In this way, marginal individuals become the subjects Of their own discourse. Once a female child is born to Mexican parents living in the United States, she is more than just her parents’ daughter; she, like other female babies, is her mother’s daughter. Gender determines how this child will be socialized. At the same time, when females are born into this world they are not just their mothers’ daughters: they are more accurately the daughters of the ideology of their times. They are Mexicans first, and individuals second — female manchilds of the world in which they live, destined to search for identification and meaning because of their gender.

Freud asked “What do women want?” Women continue to ask in various ways, “Who are we?” Women exist in a vacuum within a male-defined world, but as they grow and question, their consciousness changes. New questions arise, and new developments occur, every time the familiar question regarding identity resurfaces.
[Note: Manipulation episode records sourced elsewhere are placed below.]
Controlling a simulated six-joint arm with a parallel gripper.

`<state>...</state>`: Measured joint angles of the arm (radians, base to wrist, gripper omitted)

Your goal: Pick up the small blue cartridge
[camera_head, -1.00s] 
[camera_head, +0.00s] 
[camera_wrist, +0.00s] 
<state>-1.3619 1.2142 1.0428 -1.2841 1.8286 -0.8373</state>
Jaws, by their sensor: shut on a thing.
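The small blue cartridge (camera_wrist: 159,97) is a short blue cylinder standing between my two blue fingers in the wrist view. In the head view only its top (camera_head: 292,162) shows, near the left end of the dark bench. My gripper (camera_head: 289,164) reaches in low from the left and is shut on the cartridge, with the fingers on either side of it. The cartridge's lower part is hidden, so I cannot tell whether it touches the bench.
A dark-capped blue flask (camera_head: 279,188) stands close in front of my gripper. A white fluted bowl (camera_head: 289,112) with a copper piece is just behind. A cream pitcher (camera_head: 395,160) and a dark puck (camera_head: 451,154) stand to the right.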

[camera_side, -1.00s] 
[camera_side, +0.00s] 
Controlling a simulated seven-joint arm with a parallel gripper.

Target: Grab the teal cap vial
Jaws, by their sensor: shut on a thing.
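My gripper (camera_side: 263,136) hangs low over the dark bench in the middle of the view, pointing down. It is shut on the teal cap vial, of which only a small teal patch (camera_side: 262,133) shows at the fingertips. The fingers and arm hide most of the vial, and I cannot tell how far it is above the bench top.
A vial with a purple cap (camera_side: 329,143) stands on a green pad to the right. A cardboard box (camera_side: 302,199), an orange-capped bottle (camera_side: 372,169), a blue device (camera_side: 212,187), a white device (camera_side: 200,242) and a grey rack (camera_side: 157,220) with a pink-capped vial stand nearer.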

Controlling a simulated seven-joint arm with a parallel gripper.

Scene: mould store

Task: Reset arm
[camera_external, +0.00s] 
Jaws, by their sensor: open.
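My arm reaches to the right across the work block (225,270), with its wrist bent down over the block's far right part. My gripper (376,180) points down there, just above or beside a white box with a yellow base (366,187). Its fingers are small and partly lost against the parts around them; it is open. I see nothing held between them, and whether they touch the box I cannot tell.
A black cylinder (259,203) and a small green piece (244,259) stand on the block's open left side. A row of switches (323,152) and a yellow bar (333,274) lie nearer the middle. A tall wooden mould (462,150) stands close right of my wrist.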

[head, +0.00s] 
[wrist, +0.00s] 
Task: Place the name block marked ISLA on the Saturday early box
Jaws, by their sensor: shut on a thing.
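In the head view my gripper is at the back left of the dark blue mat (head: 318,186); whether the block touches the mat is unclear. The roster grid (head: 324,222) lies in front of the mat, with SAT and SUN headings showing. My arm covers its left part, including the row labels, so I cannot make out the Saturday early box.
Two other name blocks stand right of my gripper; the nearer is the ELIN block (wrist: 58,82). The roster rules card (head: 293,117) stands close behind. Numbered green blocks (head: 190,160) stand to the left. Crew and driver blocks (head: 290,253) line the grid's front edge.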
In universities, through feminist and other scholarly theories, women learn that they are historical creatures. This realization should not be dismissed as insignificant or obvious, for once women examine their historicity in terms of the fashioning of a specific identity, they are well on the way to challenging the limitations that have maintained their subordinate status.

Chicana literature can be viewed as an allegory of the social dilemma Chicanas face regarding race and gender. Chicana literary voices resemble the feminist voices of the Anglo-American counterparts in that their political perspectives often appear to be in constant debate.

The Chicana literary text is analogous to a musical fugue because of its use of the polyphonic vocal principle of separate voices maintaining unified integrity throughout the musical (or literary) composition.

“A fugue begins with a theme, or ‘subject,’ on which each voice enters in turn, as if ‘imitating’ the preceding one. Each voice follows the subject with a ‘countersubject.’ The opening, called the ‘exposition,’ introduces the main material and all the voices. Then comes a ‘development,’ in which there are many ‘episodes,’ introducing new material, playing the voices against each other in various combinations, transforming the themes rhythmically and harmonically, taking the music far from the opening key or tonality.”(2)

The Chicana literary text opens in an apologetic chord, relying heavily on the pitch set by cultural or religious ideologies. Once this tonality has been established, setting the mood as it questions and clearly outlines how Chicanas position and identify themselves in cultural terms, it is followed by the counterpoint of the voices of rage and opposition. An exchange of these two modes introduces new material which transforms the original theme, moving Chicana discourse along in search of a knowledge of “self” in oppositional terms.

Once the oppositional tone has been established, new themes emerge which change the tone yet again, as the literature of struggle and identification adapts to variation and looks at the contemporary Chicana from different angles as a “woman” in her own right, a woman at the center.

But the rhythms and counter-rhythms do not stop here; rather they grow and move into the self-critical terrain of the literature of new-vision. This final mode, which focuses on broader issues concerning the survival of the species and of culture, is not final in the sense of closure; it simply represents another layer in the quest for critical understanding.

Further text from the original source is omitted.